But on the other side, it is a fairly ‘legitimate’ follow-up, a story about the artist whom I’ve already written here once, the German master Derick Baegert, and his St. Luke (ever) Painting Madonna and the Child (I almost wrote ‘with the help of mirror’, but no, it was my wishful thinking in this particular case).
In my previous posting I wrote that the city he was working in, Wesel in Germany, was almost completely destroyed during the WWII’s bombings, and that the chances to find his works are rather slim; fortunately it turned to be that I was wrong!
The Church of St. George (St. Georgskirche) is located not in the city Wesel itself, but in Schermbeck, a small town in its vicinity. The church also got its share of troubles, it was burned at some point, rebuilt and then (semi)destroyed again, and again rebuilt – but all these events happened long time ago, in 15 and 17 centuries, and during the World War II the church was not affected. And this is really great, also because of the fact that the church hosts one of the few remaining altars by Derick Baegert, so called “Altar of Annunciation and St. George Defeating the Dragon.”

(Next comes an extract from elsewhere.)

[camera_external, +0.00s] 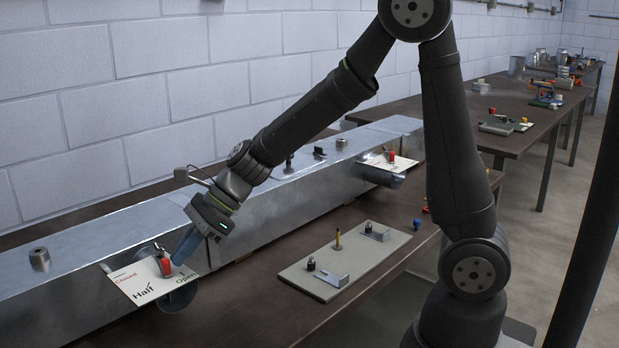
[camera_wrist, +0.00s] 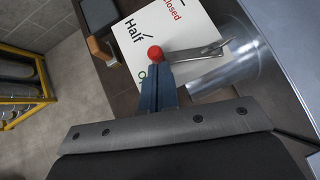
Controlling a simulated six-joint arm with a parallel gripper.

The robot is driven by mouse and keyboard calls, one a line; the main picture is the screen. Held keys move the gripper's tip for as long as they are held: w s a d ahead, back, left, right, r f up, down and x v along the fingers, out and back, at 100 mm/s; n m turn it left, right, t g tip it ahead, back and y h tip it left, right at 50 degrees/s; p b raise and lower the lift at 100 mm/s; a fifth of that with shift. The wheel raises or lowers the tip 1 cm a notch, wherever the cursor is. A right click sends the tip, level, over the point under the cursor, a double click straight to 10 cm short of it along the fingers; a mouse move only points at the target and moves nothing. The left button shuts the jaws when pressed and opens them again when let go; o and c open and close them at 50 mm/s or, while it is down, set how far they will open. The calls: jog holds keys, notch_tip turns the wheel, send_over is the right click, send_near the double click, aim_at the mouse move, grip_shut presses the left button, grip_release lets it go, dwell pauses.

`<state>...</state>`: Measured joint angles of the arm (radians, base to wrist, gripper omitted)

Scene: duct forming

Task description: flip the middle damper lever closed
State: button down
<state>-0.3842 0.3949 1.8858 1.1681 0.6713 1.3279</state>
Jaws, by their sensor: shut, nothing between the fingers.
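A damper lever with a red knob (camera_external: 164,264) stands over a white card (camera_external: 140,280) marked Closed, Half and Open, on the near side of the metal duct at left. In the wrist view the knob (camera_wrist: 155,53) is right at my fingertips, and its silver arm (camera_wrist: 200,52) runs right toward a round duct stub. There the knob lies beside the space between Half and the partly hidden Open. My gripper (camera_external: 180,254) is shut, its blue fingers (camera_wrist: 159,82) beside the knob; whether they touch it is unclear. Another red-knobbed lever (camera_external: 391,156) stands farther along the duct.
The long metal duct (camera_external: 290,195) lies along the block wall on a dark table. A grey board (camera_external: 345,262) with small brackets and pegs lies in front of it. A brown block (camera_wrist: 99,49) is near the card in the wrist view. Other tables stand at the back right.

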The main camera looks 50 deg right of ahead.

This is the best picture that I found in the internet (on the site of the church itself, where there are also a few more pictures of the individual panels of the altar). Above is the frontal part, but the altar can be closed, revealing four panels of its back side:
I’d love to explore the panel with St. George (and his shield) too, but don’t have any better reproduction that this one. With the Annunciation I am slightly luckier, since I have an image where I can see at least some details of the Saint Mary’s bedroom:
There is a whole range of interesting things there.
Above the bed we see a complicated installation consisting of something resembling a cross/crucifix (whitish), and something resembling a mirror, or a round medallion.
One the wall next to the bed, and above the cushions there is another ‘something’ – I am tempted to say an ‘icon’, but they did not have icons in Germany, so it’s probably a picture of some kind, or another religious item. Or another mirror, may be? This is not very probable, since by then they didn’t use non-circular mirrors.
“Then” here means the beginning of the 16th century, the altar was completed around 1506.
I’d like to visit this church, it’s not that far from us. I am not sure that I will be able to take pictures, especially of the back side, since the church seems to be active. But it never harm to at least try. Maybe they even know what are all these things in the Saint Mary’s bedroom, and what do they mean (or at least how they are called).
PS: There is still no wikipedia article about Derick Baegert. Shall I?
PPS: There appeared at least a German-language one.